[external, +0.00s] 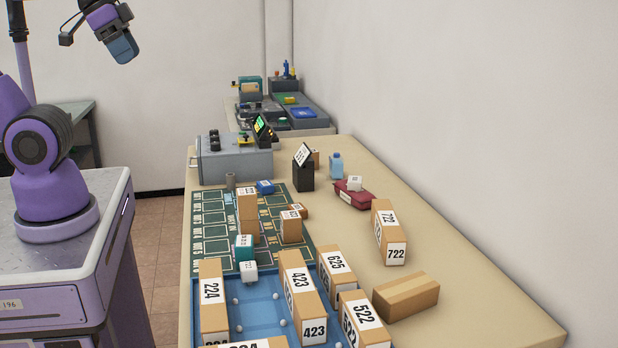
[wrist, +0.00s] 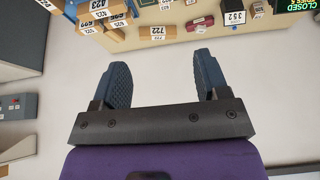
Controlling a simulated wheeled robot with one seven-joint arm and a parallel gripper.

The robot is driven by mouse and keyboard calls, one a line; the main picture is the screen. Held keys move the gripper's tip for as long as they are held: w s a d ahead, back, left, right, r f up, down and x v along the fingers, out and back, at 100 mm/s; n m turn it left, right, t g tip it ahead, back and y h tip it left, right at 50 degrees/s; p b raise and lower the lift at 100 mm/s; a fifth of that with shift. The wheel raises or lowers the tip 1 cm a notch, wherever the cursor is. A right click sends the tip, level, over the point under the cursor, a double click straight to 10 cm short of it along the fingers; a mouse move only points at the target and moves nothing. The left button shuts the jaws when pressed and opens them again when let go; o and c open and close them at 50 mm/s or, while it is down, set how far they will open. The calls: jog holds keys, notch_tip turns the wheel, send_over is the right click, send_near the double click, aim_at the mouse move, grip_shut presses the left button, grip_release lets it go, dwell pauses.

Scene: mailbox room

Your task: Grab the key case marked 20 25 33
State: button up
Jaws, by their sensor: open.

*Task brief*. Beginning at the line where "Your task: Grab the key case marked 20 25 33" appears, extract each line through the end of the data above; keep them exact and include nothing else.

*Answer for the task*.
Your task: Grab the key case marked 20 25 33
State: button up
Jaws, by their sensor: open.

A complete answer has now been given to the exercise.